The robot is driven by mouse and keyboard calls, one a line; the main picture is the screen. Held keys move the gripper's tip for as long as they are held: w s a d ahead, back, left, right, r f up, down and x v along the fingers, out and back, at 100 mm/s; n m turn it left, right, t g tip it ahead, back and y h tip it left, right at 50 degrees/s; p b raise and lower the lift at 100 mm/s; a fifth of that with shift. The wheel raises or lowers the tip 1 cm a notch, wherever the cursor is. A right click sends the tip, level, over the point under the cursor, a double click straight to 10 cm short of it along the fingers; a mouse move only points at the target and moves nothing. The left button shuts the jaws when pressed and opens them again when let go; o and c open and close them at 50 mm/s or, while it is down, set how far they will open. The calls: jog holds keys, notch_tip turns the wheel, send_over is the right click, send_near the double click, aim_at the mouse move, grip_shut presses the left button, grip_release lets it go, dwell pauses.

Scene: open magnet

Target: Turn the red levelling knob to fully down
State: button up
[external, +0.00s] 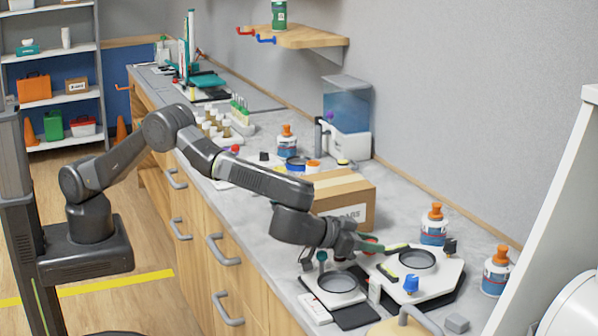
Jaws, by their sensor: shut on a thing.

SET PROBLEM:
Your copy of the data above should match it exactly, except that pictures are left out.

FULL OUTPUT:
The robot is driven by mouse and keyboard calls, one a line; the main picture is the screen. Held keys move the gripper's tip for as long as they are held: w s a d ahead, back, left, right, r f up, down and x v along the fingers, out and back, at 100 mm/s; n m turn it left, right, t g tip it ahead, back and y h tip it left, right at 50 degrees/s; p b raise and lower the lift at 100 mm/s; a fifth of that with shift. The wheel raises or lowers the tip 1 cm a notch, wherever the cursor is. A right click sends the tip, level, over the point under the cursor, a double click straight to 10 cm short of it along the fingers; a mouse move only points at the target and moves nothing. The left button shuts the jaws when pressed and opens them again when let go; o and c open and close them at 50 mm/s or, while it is down, set how far they will open. The calls: jog holds keys, notch_tip turns the wheel, send_over is the right click, send_near the double click, aim_at the mouse move, grip_shut presses the left button, grip_release lets it go, dwell pauses.

Scene: open magnet

Target: Turn the red levelling knob to fully down
State: button up
[external, +0.00s] 
Jaws, by their sensor: shut on a thing.

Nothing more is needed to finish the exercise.